> [Short problem]:
The records below are to be repeated in full, exactly as they are.

> [Records to use]:
::::::::
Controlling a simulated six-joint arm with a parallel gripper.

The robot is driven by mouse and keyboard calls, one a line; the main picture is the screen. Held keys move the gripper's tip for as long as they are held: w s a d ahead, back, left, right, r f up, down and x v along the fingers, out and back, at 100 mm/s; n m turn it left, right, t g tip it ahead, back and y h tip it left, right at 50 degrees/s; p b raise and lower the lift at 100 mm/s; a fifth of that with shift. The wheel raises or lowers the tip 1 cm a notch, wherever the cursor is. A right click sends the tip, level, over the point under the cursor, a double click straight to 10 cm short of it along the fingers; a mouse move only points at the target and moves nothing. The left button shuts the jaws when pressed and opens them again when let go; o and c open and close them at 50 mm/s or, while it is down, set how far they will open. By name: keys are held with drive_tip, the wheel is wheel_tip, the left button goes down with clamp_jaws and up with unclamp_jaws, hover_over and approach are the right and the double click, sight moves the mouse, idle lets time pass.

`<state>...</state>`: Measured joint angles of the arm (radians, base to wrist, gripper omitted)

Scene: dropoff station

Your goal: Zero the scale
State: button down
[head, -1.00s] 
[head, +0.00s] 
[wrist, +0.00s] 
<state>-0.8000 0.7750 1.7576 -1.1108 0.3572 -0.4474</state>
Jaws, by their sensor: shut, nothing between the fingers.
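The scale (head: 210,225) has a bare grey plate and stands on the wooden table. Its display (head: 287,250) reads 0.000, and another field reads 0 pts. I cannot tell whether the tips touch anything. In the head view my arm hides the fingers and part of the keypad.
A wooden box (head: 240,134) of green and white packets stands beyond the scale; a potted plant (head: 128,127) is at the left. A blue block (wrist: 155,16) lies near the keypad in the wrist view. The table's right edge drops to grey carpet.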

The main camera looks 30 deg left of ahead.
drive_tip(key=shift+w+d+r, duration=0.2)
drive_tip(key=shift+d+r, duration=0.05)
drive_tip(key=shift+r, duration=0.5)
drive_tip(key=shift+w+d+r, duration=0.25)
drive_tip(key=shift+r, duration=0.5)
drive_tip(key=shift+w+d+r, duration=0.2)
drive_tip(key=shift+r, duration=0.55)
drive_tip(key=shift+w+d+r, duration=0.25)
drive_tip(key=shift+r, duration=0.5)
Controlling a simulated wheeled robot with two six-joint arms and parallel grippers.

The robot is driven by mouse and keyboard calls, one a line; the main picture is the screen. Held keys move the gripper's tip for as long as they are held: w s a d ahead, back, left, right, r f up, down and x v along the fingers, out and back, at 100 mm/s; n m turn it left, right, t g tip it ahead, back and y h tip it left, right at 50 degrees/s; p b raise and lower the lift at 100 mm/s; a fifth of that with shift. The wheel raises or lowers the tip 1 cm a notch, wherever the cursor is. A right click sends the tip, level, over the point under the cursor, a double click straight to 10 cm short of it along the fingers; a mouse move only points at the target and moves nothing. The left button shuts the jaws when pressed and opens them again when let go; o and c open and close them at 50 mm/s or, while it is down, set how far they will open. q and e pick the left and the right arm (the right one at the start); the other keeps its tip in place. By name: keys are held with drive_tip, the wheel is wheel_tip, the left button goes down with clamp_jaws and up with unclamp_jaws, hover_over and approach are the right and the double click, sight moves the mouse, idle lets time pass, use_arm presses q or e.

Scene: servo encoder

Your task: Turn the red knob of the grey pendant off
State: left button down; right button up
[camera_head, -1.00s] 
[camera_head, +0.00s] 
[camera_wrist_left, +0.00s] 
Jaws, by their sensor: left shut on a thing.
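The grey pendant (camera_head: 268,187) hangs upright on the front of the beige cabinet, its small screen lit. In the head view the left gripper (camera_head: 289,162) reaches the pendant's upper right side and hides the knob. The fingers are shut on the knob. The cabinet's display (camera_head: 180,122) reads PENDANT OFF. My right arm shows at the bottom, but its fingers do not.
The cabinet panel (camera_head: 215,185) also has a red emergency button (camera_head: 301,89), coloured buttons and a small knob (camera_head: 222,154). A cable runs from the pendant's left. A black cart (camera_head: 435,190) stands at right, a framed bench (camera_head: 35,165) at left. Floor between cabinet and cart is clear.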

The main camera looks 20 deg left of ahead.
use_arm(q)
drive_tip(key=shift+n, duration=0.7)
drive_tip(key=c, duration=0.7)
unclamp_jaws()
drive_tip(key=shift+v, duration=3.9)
::::::::
> [Right answer]:
Controlling a simulated six-joint arm with a parallel gripper.

The robot is driven by mouse and keyboard calls, one a line; the main picture is the screen. Held keys move the gripper's tip for as long as they are held: w s a d ahead, back, left, right, r f up, down and x v along the fingers, out and back, at 100 mm/s; n m turn it left, right, t g tip it ahead, back and y h tip it left, right at 50 degrees/s; p b raise and lower the lift at 100 mm/s; a fifth of that with shift. The wheel raises or lowers the tip 1 cm a notch, wherever the cursor is. A right click sends the tip, level, over the point under the cursor, a double click straight to 10 cm short of it along the fingers; a mouse move only points at the target and moves nothing. The left button shuts the jaws when pressed and opens them again when let go; o and c open and close them at 50 mm/s or, while it is down, set how far they will open. By name: keys are held with drive_tip, the wheel is wheel_tip, the left button goes down with clamp_jaws and up with unclamp_jaws, hover_over and approach are the right and the double click, sight moves the mouse, idle lets time pass.

`<state>...</state>`: Measured joint angles of the arm (radians, base to wrist, gripper omitted)

Scene: dropoff station

Your goal: Zero the scale
State: button down
[head, -1.00s] 
[head, +0.00s] 
[wrist, +0.00s] 
<state>-0.8000 0.7750 1.7576 -1.1108 0.3572 -0.4474</state>
Jaws, by their sensor: shut, nothing between the fingers.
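The scale (head: 210,225) has a bare grey plate and stands on the wooden table. Its display (head: 287,250) reads 0.000, and another field reads 0 pts. I cannot tell whether the tips touch anything. In the head view my arm hides the fingers and part of the keypad.
A wooden box (head: 240,134) of green and white packets stands beyond the scale; a potted plant (head: 128,127) is at the left. A blue block (wrist: 155,16) lies near the keypad in the wrist view. The table's right edge drops to grey carpet.

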The main camera looks 30 deg left of ahead.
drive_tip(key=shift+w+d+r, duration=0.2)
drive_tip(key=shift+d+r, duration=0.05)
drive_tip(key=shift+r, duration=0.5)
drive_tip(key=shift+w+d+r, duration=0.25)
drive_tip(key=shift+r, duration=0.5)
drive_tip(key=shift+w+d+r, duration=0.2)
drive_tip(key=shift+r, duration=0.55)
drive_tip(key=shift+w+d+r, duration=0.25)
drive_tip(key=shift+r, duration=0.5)
Controlling a simulated wheeled robot with two six-joint arms and parallel grippers.

The robot is driven by mouse and keyboard calls, one a line; the main picture is the screen. Held keys move the gripper's tip for as long as they are held: w s a d ahead, back, left, right, r f up, down and x v along the fingers, out and back, at 100 mm/s; n m turn it left, right, t g tip it ahead, back and y h tip it left, right at 50 degrees/s; p b raise and lower the lift at 100 mm/s; a fifth of that with shift. The wheel raises or lowers the tip 1 cm a notch, wherever the cursor is. A right click sends the tip, level, over the point under the cursor, a double click straight to 10 cm short of it along the fingers; a mouse move only points at the target and moves nothing. The left button shuts the jaws when pressed and opens them again when let go; o and c open and close them at 50 mm/s or, while it is down, set how far they will open. q and e pick the left and the right arm (the right one at the start); the other keeps its tip in place. By name: keys are held with drive_tip, the wheel is wheel_tip, the left button goes down with clamp_jaws and up with unclamp_jaws, hover_over and approach are the right and the double click, sight moves the mouse, idle lets time pass, use_arm presses q or e.

Scene: servo encoder

Your task: Turn the red knob of the grey pendant off
State: left button down; right button up
[camera_head, -1.00s] 
[camera_head, +0.00s] 
[camera_wrist_left, +0.00s] 
Jaws, by their sensor: left shut on a thing.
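The grey pendant (camera_head: 268,187) hangs upright on the front of the beige cabinet, its small screen lit. In the head view the left gripper (camera_head: 289,162) reaches the pendant's upper right side and hides the knob. The fingers are shut on the knob. The cabinet's display (camera_head: 180,122) reads PENDANT OFF. My right arm shows at the bottom, but its fingers do not.
The cabinet panel (camera_head: 215,185) also has a red emergency button (camera_head: 301,89), coloured buttons and a small knob (camera_head: 222,154). A cable runs from the pendant's left. A black cart (camera_head: 435,190) stands at right, a framed bench (camera_head: 35,165) at left. Floor between cabinet and cart is clear.

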The main camera looks 20 deg left of ahead.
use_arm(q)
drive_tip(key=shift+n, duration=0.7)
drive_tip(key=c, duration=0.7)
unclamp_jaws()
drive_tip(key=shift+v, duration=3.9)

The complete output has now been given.